Sunday, July 29, 2007

Song of the Earth by John R. Dann

Song of the Earth by John R. Dann. New York: Forge, 2005. ISBN: 0-765-31193-3

This is the prequel to Song of the Axe (2002). In this prehistoric tale, set in some time period prior to 32,000 B.C., “a strange male child was born. His forehead seemed slightly more bulging than the heads of other babies, and his eyes held a questioning, searching, look.” This was Grae, the father of the tribe. They live in "Eden," undoubtedly somewhere in Africa, where they can eat nuts, fruits, bird eggs, berries, fish, clams, and other food that was easy to find or catch.

One day a nearby volcano erupts, and explodes, killing most of the people.

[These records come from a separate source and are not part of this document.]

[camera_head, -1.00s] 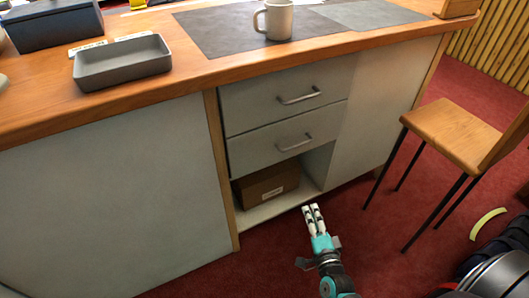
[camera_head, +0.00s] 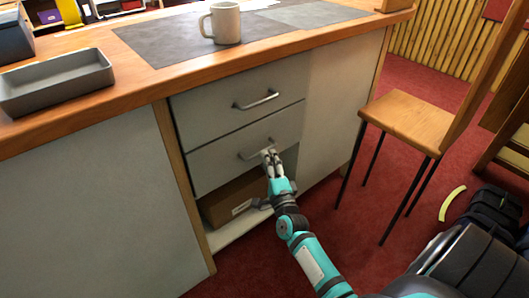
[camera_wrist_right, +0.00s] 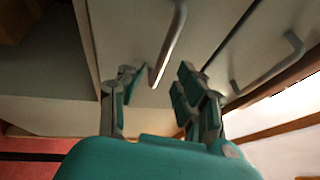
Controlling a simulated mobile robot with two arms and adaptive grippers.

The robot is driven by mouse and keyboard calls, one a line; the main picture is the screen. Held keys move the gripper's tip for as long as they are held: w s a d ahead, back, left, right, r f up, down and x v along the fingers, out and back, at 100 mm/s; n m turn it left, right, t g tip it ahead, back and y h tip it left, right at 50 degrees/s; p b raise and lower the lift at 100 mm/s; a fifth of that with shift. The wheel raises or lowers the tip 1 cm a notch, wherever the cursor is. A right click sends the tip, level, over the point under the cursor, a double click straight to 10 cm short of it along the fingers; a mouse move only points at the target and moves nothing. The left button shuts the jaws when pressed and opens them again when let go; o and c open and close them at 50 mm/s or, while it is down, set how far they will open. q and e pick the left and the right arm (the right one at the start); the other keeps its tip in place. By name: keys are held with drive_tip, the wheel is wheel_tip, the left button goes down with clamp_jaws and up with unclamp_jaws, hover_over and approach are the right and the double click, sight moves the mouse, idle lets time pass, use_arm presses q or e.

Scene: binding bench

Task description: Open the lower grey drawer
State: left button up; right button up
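The lower grey drawer (camera_head: 215,167) is shut, flush below the upper grey drawer (camera_head: 215,110). Its bar handle (camera_head: 251,150) is partly hidden by my right gripper (camera_head: 269,156) in the head view. In the right wrist view, the lower drawer front (camera_wrist_right: 120,35) fills the middle and its handle (camera_wrist_right: 171,45) reaches down between the fingers of my right gripper (camera_wrist_right: 155,88). The fingers are apart, one on each side of the handle; I cannot tell whether either touches it. My left gripper is not in view.
A cardboard box (camera_head: 229,205) sits in the open shelf below the drawers. A wooden chair (camera_head: 412,120) stands to the right of the cabinet. A mug (camera_head: 226,24) and a grey tray (camera_head: 55,82) are on the bench top. Red floor (camera_head: 335,225) lies in front.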

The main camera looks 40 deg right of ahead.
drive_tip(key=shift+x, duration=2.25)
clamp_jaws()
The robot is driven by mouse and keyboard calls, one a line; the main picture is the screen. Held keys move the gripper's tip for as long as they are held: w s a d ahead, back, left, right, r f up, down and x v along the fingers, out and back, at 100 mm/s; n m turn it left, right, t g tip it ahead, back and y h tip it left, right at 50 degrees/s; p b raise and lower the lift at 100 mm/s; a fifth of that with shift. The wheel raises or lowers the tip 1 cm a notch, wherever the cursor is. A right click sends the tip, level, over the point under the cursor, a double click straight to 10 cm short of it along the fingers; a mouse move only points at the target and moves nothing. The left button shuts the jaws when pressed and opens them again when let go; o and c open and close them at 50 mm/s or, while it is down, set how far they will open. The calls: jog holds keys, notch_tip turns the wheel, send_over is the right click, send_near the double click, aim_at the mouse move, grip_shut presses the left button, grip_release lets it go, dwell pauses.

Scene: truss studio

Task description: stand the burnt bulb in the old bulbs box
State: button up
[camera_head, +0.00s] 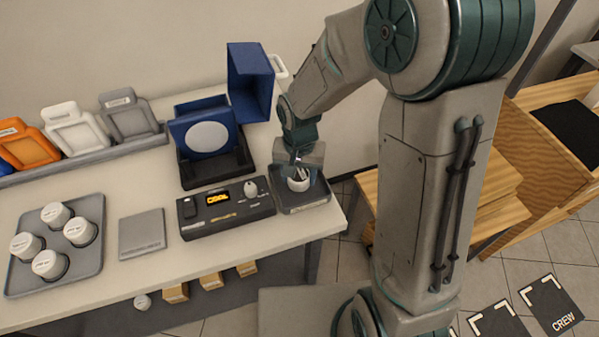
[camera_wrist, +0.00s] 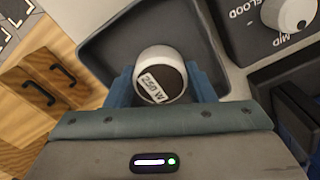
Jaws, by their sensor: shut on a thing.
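My gripper (camera_head: 298,179) is at the right end of the table, pointing down at a dark grey open box (camera_head: 306,208). It is shut on a white bulb (camera_head: 298,185). In the wrist view the bulb (camera_wrist: 160,72) sits between my blue fingers (camera_wrist: 162,84), its dark face with a "250 W" label toward the camera. The bulb appears upright and within the outline of the box (camera_wrist: 108,42). I cannot tell whether its base touches the box floor. No label on the box can be read.
A control panel (camera_head: 228,206) with a lit "COOL" display stands left of the box. Behind is a blue lamp housing (camera_head: 205,133) with a raised blue part (camera_head: 250,83). A grey tray (camera_head: 88,206) with several white bulbs is at left. A flat grey pad (camera_head: 142,234) lies between.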

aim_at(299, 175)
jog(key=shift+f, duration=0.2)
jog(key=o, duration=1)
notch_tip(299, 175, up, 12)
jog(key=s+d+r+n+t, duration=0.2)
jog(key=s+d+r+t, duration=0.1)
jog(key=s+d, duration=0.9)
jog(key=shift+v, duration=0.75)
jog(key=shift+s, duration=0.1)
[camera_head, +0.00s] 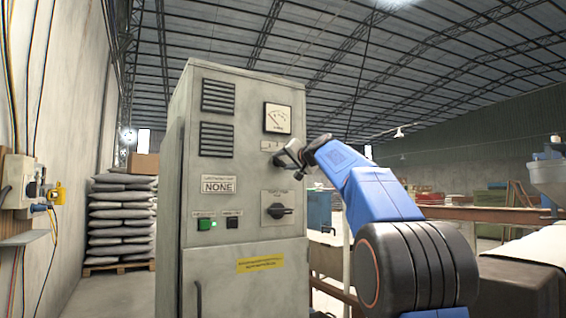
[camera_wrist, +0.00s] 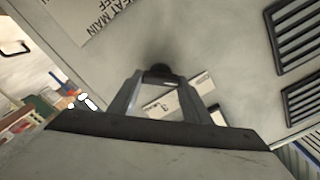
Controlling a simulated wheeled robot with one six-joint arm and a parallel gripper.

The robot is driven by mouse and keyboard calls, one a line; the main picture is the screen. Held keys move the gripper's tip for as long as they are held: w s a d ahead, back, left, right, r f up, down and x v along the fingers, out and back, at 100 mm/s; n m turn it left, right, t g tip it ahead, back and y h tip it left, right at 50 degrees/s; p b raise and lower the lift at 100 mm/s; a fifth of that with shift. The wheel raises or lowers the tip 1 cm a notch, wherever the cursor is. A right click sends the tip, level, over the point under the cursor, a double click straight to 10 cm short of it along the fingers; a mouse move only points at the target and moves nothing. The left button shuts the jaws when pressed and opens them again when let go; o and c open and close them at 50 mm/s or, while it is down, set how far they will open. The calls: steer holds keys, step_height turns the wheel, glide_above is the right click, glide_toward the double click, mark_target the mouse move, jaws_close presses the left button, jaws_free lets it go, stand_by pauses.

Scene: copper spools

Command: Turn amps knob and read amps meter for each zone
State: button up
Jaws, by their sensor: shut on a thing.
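The grey control cabinet (camera_head: 220,170) stands in the middle of the head view. The amps meter (camera_head: 278,118), a square white dial with a needle, is at its upper right. My gripper (camera_head: 280,160) is at the cabinet face just below the meter. In the wrist view my gripper (camera_wrist: 160,88) has both fingers around a small dark knob (camera_wrist: 158,70) and is shut on it. A white label (camera_wrist: 185,95) shows between and beside the fingers. The needle reading is too small to tell.
Stacked sacks (camera_head: 122,220) stand on a pallet at left. A wall box (camera_head: 20,182) hangs further left.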

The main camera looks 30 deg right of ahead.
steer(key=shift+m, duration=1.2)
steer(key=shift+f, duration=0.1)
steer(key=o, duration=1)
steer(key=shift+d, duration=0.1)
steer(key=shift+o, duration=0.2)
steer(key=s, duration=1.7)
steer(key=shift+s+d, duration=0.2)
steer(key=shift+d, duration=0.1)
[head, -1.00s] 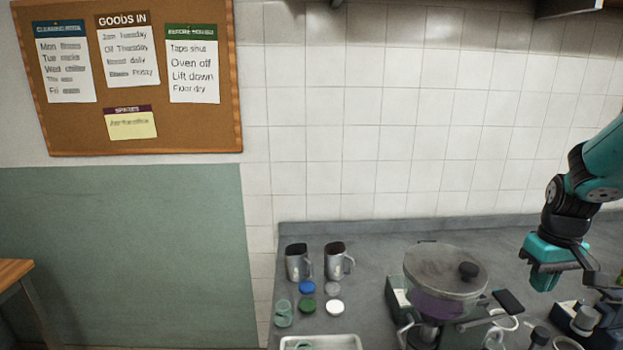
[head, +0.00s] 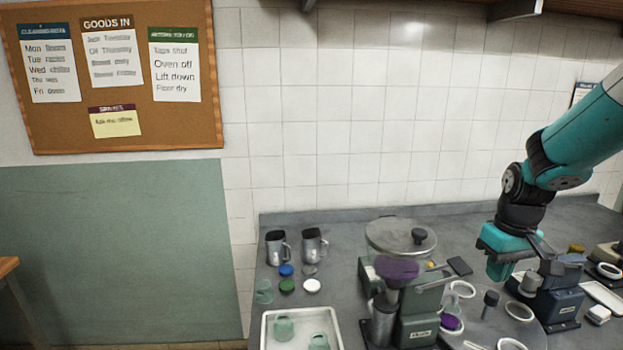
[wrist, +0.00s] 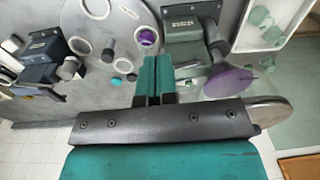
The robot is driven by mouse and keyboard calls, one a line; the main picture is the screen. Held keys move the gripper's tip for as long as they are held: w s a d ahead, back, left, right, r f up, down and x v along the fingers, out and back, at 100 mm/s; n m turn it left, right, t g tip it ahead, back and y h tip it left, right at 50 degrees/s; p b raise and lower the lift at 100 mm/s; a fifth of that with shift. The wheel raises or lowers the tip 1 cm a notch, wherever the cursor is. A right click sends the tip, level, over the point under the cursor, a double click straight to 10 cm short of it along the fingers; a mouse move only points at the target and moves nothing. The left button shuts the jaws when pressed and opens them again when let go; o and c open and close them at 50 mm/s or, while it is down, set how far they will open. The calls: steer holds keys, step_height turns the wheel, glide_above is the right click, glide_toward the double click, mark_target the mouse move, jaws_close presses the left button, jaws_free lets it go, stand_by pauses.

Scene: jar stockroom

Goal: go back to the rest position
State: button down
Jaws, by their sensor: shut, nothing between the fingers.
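My gripper (head: 497,262) is teal and hangs from my arm at the right of the head view, above the grey counter (head: 350,265). In the wrist view my gripper (wrist: 157,68) shows its two teal fingers pressed together with nothing between them. It is apart from the things on the counter, and no jar is in it.
A machine with a purple disc (head: 397,269) and a round grey lid (head: 401,237) stand left of my gripper. A dark blue machine (head: 548,295) is below right. A white tray (head: 265,330) holds glass jars. Two metal jugs (head: 313,245) and several coloured lids stand at the left.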

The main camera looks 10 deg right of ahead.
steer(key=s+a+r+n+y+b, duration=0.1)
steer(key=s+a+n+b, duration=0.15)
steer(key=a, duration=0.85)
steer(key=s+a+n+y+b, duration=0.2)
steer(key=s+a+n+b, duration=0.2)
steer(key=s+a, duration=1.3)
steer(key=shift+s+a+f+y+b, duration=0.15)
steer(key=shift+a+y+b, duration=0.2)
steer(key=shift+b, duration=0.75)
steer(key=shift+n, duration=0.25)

Only Grae, and the seven daughters of River Woman survive. River Woman and her daughters were also considered to be somewhat strange. On the daughters, Grae fathers a tribe. They learn to use tools, and learn to kill animals to survive, but every year the ground is drier, the game scarcer, and the tribe larger, with more mouths to feed.

One other survivor arrives, a woman named Kala, badly injured from an encounter with Ka, a stranger who had attacked the tribe during the earthquake that preceded the volcanic eruption. According to the author,

While the people had smooth heads of hair, the stranger had a great black mane that rose above his head like the manes of the horses that galloped on the plain.

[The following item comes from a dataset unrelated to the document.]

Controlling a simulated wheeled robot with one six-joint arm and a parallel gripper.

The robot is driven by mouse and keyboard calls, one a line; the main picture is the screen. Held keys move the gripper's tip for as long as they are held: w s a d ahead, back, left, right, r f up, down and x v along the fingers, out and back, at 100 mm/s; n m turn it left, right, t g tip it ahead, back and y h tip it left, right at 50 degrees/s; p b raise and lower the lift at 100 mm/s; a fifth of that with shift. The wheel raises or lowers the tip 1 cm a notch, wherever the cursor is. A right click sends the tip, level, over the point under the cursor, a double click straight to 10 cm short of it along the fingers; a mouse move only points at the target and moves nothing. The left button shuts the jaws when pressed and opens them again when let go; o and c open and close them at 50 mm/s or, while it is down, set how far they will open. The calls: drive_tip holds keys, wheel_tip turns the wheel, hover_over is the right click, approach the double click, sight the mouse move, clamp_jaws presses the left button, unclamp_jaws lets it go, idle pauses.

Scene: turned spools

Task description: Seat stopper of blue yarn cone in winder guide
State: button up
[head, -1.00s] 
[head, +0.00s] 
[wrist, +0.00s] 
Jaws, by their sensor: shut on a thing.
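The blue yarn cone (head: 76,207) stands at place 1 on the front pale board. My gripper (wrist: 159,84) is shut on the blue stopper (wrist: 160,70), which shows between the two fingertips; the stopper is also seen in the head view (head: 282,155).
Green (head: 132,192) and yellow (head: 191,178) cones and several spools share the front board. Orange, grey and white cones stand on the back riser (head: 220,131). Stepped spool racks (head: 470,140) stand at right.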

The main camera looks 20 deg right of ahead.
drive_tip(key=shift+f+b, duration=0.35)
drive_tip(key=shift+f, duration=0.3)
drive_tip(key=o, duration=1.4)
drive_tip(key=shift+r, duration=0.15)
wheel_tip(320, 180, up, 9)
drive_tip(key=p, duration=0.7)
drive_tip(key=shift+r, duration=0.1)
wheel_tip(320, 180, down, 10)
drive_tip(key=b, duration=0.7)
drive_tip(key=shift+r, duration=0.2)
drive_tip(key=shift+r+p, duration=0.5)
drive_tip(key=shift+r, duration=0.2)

Ka might have killed Grae then, but at the very moment he attacked, the mountain blew up. Kala's daughter, by Ka, also named Kala, becomes a divisive element, that causes the tribe to split into three groups. One travels, east, one goes west, while Grae and the remainder head north.

Several generations pass, and the tribe travels north into what is undoubtedly Europe. They meet and fight the “wide people,” obviously neanderthals, who are depicted as brutish, cannibalistic, who attempt to capture the humans, torture, rape and eat them. But the humans use their superior intelligence to defeat the wide people, generally by defending higher ground, and tumbling rocks onto them. By this time they have also invented spears, which are far superior to any weapons available to the wide men.

The story is always full of adventure, well written, and entertaining, even though it collapses into a mere three or four generations what probably took centuries in actuality. But well into the second half, the author diverges into a conflict between good and evil that hardly seems realistic or apropos for the time period that is being depicted.

A hunchbacked child was driven from the tribe (we learn later; we know nothing about it when it actually happens), and grows up to become a twisted, evil shaman, with terrible powers, determined to wreak havoc upon the tribes of Grae. The evil tribe of Ka still exists as well, as a potent enemy.

The major complaint I have about the book is this unjustified (in my view) diversion into magic and good versus evil shamanism that takes up the main portion of the latter part of the book. Still, all in all, an entertaining effort, recommended for fans of stories set in early prehistory, that try to tell how it might have been in the very beginnings of tool-making, intelligent humankind.